• **What the task requires**:
Please restate, exactly as written, the lines running from the beginning of the material through the line that has "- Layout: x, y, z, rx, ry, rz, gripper" in it.

____

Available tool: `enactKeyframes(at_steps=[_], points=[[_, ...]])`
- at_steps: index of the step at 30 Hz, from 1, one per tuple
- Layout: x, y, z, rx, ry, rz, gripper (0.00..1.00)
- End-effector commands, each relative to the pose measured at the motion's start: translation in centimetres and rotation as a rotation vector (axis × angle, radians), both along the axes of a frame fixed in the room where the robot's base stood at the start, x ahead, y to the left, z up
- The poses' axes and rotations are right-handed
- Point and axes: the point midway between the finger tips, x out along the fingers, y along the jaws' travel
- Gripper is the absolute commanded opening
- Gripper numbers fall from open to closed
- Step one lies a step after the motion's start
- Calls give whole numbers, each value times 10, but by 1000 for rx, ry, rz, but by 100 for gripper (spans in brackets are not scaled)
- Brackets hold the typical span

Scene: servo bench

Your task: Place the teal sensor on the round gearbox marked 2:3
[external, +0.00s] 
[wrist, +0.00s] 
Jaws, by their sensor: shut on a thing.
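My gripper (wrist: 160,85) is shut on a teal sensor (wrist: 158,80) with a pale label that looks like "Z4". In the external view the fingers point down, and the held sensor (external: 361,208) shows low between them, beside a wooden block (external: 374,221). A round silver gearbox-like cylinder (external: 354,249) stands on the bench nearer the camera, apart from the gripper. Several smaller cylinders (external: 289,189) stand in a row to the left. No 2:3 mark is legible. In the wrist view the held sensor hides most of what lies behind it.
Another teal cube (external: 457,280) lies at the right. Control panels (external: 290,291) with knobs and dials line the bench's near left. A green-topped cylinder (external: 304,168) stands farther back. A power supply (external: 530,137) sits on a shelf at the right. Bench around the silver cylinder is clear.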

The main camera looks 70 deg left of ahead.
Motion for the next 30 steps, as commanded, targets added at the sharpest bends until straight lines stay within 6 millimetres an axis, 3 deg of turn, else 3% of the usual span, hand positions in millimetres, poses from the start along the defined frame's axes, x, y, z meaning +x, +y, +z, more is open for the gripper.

____

• **Written response**:
Available tool: `enactKeyframes(at_steps=[_], points=[[_, ...]])`
- at_steps: index of the step at 30 Hz, from 1, one per tuple
- Layout: x, y, z, rx, ry, rz, gripper (0.00..1.00)

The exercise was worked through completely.